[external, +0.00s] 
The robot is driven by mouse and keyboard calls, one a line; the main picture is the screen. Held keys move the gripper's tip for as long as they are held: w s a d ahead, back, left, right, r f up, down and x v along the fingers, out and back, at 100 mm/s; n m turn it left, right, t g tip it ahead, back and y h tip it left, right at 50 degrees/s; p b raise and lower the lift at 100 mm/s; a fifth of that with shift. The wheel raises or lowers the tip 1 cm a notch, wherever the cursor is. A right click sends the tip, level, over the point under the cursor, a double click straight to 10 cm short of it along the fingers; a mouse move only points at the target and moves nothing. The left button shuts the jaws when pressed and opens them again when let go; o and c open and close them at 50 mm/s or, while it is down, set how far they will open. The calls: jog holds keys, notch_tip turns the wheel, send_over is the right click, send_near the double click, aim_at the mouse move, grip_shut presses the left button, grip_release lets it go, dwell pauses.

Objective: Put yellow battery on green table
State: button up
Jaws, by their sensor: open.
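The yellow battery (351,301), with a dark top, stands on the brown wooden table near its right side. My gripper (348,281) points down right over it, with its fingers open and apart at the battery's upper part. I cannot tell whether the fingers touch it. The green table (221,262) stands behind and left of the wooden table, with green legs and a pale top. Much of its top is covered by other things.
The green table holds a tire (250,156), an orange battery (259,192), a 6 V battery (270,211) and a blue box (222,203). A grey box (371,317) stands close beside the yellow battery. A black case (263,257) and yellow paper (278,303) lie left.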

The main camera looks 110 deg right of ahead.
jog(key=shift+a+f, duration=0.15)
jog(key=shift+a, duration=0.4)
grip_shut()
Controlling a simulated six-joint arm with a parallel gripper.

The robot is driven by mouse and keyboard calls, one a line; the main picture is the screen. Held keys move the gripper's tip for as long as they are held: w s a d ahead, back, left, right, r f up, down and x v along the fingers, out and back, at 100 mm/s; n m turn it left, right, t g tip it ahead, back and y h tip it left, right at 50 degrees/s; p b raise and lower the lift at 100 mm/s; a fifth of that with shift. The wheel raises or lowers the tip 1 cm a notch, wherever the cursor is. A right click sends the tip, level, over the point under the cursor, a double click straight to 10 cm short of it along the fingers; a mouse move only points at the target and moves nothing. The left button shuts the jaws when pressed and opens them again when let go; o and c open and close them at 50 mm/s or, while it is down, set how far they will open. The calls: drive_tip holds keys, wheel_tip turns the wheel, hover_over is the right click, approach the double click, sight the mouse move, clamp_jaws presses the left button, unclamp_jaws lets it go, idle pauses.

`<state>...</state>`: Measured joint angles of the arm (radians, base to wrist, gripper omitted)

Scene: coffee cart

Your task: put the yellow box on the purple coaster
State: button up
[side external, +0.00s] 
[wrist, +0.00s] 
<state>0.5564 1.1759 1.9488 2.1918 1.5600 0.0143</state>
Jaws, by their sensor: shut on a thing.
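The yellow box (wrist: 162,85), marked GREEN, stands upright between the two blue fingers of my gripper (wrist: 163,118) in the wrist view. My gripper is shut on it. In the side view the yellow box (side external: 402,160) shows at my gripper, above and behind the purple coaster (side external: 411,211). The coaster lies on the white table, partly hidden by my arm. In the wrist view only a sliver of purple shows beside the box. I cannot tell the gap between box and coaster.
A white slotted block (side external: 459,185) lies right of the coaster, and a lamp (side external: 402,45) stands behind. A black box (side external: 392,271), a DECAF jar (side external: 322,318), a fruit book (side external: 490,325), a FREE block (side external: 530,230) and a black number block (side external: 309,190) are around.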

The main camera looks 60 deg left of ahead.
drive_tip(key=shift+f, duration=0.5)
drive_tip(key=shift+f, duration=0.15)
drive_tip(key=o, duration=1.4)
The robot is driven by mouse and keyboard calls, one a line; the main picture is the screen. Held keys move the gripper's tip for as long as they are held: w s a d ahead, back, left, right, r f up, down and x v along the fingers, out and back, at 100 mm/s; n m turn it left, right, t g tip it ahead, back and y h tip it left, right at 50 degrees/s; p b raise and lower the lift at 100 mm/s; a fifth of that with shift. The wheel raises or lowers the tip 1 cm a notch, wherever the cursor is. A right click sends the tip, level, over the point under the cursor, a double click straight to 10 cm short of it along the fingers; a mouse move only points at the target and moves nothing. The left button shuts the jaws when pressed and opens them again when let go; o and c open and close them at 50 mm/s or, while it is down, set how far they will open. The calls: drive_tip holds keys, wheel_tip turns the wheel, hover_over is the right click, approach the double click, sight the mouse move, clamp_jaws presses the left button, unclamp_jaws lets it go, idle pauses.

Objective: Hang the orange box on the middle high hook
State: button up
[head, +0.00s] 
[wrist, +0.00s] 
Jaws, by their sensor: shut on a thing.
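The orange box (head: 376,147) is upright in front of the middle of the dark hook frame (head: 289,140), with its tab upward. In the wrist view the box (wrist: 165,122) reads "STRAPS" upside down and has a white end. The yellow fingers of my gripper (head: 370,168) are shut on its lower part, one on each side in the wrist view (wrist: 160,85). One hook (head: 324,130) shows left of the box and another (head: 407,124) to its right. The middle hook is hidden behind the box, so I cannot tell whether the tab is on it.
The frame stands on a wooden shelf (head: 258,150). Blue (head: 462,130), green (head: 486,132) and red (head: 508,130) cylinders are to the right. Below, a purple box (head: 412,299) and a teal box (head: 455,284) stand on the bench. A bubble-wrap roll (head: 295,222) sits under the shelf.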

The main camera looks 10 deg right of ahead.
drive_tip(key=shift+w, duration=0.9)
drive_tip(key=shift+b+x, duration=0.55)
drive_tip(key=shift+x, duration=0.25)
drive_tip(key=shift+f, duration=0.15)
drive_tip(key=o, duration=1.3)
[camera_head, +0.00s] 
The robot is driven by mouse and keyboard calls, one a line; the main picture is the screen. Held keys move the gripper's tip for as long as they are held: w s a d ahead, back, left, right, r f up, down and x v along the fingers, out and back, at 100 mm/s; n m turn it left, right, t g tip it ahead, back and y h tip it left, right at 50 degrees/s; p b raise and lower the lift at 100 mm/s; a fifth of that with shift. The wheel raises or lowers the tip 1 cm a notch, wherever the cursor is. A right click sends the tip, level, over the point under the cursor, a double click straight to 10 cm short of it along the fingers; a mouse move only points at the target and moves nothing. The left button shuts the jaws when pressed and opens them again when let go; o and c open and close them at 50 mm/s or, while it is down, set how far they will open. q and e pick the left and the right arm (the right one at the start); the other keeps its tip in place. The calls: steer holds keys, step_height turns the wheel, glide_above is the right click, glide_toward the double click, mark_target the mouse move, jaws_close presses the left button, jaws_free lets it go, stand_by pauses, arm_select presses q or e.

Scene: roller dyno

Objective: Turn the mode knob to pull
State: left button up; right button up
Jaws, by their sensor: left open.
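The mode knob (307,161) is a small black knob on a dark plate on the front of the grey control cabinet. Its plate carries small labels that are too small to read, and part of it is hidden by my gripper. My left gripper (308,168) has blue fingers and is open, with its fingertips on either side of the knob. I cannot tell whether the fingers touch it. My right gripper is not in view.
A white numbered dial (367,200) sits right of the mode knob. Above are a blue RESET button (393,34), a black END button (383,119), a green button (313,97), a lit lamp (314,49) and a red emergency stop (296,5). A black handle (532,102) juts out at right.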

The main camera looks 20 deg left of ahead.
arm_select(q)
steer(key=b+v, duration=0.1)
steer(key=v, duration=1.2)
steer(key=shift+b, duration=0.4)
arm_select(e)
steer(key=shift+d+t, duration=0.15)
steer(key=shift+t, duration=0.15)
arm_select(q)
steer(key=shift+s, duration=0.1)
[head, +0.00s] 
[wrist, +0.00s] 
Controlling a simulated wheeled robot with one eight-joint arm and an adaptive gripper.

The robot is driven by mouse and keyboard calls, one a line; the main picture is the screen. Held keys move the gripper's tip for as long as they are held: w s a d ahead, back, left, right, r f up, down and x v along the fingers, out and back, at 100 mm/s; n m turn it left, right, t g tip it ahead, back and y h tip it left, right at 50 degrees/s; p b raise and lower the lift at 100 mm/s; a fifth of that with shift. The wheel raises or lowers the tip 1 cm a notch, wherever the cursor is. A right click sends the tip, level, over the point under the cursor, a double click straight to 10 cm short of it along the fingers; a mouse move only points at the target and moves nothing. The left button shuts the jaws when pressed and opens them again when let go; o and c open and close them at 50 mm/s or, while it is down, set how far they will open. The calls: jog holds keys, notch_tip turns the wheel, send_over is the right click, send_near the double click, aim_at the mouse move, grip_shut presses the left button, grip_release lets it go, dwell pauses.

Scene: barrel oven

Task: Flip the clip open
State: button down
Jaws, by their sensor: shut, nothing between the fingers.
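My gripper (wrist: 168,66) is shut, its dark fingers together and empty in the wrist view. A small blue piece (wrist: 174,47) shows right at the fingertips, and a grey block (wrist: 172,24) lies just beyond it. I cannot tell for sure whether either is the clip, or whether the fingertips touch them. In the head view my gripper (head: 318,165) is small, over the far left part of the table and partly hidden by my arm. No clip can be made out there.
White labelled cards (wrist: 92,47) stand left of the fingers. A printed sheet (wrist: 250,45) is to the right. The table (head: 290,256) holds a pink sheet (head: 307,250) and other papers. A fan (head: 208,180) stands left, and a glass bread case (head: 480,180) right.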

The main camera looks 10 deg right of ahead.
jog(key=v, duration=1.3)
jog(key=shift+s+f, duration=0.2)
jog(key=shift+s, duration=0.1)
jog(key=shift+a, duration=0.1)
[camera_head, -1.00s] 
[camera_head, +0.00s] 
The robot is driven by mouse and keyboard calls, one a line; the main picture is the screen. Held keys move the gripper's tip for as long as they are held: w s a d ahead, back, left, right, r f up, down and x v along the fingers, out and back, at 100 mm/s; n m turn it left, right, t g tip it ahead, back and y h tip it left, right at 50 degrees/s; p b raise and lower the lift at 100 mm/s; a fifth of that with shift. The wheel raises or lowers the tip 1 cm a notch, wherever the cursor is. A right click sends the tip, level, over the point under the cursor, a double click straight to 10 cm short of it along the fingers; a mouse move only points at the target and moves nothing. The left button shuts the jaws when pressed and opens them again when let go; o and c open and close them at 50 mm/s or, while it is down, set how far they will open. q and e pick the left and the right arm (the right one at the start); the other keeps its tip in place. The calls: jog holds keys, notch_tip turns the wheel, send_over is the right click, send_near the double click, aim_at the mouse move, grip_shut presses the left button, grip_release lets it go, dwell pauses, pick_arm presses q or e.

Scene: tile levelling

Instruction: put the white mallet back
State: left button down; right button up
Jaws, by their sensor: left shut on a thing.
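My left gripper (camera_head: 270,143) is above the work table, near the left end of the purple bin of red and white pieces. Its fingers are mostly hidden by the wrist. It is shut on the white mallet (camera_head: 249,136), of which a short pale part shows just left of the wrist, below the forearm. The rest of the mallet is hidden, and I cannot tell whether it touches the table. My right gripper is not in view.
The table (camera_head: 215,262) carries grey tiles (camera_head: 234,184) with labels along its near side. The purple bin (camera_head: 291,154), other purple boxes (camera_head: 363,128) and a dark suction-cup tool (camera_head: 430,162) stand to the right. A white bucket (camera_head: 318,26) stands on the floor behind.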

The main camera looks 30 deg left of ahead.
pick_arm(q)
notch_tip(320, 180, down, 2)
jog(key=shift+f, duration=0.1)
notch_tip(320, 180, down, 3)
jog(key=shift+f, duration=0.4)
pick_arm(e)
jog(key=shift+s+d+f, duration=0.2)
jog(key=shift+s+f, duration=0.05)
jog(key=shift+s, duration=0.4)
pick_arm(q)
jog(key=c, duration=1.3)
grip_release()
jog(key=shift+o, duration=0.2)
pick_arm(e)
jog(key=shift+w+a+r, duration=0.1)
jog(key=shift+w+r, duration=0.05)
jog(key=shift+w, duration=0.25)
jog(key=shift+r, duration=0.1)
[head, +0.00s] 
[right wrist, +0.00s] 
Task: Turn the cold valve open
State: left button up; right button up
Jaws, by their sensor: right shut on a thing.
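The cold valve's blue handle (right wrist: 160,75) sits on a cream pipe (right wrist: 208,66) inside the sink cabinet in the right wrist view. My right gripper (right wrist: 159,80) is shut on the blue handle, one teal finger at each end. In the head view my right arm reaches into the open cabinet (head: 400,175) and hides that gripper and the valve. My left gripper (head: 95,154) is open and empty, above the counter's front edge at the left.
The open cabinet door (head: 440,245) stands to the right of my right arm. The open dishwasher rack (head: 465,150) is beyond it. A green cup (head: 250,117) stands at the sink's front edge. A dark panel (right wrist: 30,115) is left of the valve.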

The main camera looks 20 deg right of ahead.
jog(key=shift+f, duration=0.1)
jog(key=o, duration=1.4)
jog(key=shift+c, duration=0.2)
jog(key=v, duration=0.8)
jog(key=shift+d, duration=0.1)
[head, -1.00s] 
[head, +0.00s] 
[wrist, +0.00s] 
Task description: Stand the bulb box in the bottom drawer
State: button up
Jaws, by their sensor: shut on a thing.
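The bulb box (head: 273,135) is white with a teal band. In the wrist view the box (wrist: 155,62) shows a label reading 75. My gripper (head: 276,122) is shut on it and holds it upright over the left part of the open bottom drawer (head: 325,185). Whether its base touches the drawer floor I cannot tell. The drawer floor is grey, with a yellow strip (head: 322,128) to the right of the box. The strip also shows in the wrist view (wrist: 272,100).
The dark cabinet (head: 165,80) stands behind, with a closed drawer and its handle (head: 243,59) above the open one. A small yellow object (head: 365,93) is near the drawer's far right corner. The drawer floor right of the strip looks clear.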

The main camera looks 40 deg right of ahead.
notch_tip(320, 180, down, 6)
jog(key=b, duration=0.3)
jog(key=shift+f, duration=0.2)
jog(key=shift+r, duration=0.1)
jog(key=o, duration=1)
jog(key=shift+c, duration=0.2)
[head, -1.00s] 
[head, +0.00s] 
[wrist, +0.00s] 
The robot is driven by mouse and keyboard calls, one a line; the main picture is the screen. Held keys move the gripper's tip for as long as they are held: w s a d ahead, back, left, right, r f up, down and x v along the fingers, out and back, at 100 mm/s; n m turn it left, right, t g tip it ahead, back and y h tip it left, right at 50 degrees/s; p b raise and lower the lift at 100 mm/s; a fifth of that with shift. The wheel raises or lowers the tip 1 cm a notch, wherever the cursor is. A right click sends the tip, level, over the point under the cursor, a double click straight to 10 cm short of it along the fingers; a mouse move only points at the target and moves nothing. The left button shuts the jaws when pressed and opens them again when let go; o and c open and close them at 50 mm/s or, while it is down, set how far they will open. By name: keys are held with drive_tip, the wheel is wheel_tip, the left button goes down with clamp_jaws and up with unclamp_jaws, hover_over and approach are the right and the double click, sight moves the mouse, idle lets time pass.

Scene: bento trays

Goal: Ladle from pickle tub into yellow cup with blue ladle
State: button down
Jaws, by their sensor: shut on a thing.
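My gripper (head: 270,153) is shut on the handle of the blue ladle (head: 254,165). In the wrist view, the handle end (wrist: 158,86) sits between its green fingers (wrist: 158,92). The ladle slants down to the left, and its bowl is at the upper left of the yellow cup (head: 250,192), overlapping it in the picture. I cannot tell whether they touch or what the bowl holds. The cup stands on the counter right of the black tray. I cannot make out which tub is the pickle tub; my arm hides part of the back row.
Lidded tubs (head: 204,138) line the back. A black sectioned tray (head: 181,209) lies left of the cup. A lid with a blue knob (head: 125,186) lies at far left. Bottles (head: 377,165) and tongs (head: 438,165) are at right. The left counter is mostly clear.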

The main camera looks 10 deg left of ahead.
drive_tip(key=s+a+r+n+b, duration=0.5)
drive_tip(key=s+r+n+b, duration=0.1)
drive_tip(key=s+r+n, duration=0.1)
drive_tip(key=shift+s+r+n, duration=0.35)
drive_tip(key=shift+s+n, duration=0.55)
----------
TASK GOAL:
Extract, from the material above, each line holding the word "Objective".

REPLY:
Objective: Put yellow battery on green table
Objective: Hang the orange box on the middle high hook
Objective: Turn the mode knob to pull

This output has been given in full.